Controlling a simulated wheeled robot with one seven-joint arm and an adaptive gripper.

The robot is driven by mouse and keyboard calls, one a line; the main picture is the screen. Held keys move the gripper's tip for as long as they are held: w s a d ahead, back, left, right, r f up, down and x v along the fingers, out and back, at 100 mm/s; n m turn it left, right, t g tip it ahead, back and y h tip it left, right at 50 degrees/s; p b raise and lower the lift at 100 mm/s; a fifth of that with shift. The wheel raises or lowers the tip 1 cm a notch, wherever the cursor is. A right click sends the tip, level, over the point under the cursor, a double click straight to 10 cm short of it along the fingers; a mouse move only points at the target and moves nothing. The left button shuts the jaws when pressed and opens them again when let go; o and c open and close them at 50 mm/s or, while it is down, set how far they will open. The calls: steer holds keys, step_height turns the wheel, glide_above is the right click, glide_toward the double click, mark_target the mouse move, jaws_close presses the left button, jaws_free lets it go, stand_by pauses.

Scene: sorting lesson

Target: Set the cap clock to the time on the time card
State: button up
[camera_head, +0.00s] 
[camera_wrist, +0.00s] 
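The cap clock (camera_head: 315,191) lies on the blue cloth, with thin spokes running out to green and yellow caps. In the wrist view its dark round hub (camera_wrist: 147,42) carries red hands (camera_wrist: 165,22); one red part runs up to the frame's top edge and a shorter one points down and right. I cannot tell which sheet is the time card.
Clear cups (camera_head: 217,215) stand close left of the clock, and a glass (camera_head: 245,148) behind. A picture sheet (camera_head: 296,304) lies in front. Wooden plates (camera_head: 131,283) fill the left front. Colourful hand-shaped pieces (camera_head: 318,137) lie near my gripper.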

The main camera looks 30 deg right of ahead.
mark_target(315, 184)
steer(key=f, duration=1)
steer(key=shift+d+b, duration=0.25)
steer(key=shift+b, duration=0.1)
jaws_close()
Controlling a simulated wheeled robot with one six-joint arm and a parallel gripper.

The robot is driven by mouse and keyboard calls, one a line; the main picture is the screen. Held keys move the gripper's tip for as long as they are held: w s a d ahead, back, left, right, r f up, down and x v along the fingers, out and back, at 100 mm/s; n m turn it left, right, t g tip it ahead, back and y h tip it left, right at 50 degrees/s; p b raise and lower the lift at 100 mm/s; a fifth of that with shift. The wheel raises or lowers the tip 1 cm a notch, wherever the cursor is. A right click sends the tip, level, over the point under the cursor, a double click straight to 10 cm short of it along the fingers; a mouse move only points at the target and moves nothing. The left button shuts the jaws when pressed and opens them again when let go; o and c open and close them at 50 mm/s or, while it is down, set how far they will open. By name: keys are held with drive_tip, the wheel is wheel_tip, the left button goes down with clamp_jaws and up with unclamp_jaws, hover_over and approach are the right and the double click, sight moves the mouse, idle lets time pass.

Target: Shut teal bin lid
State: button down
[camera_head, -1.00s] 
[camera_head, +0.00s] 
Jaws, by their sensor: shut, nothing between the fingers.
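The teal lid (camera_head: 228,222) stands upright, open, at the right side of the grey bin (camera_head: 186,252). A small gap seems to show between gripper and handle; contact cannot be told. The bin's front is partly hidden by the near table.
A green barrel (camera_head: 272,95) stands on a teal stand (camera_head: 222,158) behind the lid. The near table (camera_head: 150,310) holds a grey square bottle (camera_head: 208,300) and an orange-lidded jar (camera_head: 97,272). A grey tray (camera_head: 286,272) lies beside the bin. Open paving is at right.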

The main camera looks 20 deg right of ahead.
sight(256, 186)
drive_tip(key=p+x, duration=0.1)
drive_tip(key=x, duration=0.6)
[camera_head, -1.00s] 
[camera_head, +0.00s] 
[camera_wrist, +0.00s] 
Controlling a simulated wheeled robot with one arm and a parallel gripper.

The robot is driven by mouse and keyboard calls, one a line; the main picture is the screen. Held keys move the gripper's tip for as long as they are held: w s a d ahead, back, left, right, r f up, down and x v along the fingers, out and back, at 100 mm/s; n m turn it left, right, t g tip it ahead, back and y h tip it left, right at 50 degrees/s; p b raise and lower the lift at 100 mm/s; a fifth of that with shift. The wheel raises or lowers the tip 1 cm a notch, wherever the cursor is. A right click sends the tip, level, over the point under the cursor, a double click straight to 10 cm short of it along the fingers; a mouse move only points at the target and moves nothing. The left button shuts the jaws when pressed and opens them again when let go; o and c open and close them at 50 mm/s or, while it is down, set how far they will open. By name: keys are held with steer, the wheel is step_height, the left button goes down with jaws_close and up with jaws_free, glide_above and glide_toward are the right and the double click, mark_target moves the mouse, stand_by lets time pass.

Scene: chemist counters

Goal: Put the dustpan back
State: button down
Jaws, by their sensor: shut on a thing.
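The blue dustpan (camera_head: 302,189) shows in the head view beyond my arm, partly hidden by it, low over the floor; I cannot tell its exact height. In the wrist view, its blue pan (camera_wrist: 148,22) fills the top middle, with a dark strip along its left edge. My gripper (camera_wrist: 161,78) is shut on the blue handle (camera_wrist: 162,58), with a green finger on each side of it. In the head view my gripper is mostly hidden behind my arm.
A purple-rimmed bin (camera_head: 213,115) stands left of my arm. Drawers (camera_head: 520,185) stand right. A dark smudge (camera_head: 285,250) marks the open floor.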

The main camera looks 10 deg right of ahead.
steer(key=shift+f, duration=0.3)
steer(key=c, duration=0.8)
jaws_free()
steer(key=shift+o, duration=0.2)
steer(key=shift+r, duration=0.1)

==*==

Exercise directions — Search the preceding listing for "Scene" and extract every line where it is found.

Written reply —
Scene: sorting lesson
Scene: chemist counters

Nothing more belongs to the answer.